An impressive boat display in Gdynia, Sopot's next-door-neighbor.
Sopot is snugly nestled between two other cities teeming with culture and curios. In Gdynia, a ravishing boat display gave me ample opportunity to take a few snapshots (above). The other city, Gdansk, was a garden of sights and sounds and smells that was mine for the reaping - I traipsed from bookstore to bookstore, cafe to cafe, enlivened by the surging spirit of the city.                                                                    
Gdansk - a kaleidoscope of colors.
At the heart of the city, Poseidon is on a constant vigil.

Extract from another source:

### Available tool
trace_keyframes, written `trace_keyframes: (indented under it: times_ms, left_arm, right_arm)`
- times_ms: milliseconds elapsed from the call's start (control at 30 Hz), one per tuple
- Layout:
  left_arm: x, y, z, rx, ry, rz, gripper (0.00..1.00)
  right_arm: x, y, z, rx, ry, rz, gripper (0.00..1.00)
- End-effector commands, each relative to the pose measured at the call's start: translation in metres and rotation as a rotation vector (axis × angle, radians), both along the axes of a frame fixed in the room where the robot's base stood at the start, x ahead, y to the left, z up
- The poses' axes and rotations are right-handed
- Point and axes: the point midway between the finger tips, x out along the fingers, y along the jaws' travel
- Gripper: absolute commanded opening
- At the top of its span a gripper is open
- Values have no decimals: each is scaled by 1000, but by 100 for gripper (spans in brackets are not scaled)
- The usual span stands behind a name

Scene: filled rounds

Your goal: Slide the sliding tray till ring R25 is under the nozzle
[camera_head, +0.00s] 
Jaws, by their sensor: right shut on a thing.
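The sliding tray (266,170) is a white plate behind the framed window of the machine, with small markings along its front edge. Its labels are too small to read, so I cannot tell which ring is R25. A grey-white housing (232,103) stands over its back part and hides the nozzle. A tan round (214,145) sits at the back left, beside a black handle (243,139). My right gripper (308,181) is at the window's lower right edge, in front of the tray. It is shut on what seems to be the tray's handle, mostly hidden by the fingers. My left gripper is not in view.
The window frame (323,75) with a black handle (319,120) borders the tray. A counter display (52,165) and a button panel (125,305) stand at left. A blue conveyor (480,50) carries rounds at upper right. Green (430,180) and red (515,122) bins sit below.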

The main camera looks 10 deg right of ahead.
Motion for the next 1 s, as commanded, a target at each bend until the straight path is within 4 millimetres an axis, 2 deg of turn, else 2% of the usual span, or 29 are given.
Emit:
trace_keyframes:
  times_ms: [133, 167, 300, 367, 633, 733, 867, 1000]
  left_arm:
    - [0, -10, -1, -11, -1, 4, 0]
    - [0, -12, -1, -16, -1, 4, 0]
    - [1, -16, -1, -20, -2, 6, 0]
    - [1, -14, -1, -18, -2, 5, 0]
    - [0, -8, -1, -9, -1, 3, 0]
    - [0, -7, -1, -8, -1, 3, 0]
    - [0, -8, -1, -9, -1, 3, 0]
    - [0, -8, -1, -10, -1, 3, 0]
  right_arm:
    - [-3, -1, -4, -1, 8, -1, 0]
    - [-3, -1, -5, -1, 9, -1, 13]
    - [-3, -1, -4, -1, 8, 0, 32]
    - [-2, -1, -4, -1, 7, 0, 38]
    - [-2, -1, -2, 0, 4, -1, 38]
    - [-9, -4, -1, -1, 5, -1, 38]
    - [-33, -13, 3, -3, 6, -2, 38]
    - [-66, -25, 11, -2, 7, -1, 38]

I was completely enraptured with the Gdansk, especially with the stary miasto, or old town, which predates the one in my current lodging, Warsaw. Next year I want to dedicate more time to exploring its winding streets, chock full of vendors' stalls and cozy corners. But, unfortunately, my stay was cut short by the looming promise of a new adventure.
Sweeping views of Gdansk - somewhere, beyond the Baltic sea.

Next stop: Vienna, Austria. The habitual residence of constellations of musical, literary, and philosophical stars - and my Aunt Apa and Uncle Tadek. Apparently, in the coming days, I have an itinerary filled to the brim with excursions to palaces, galleries, and museums. Until then - adventure beckons!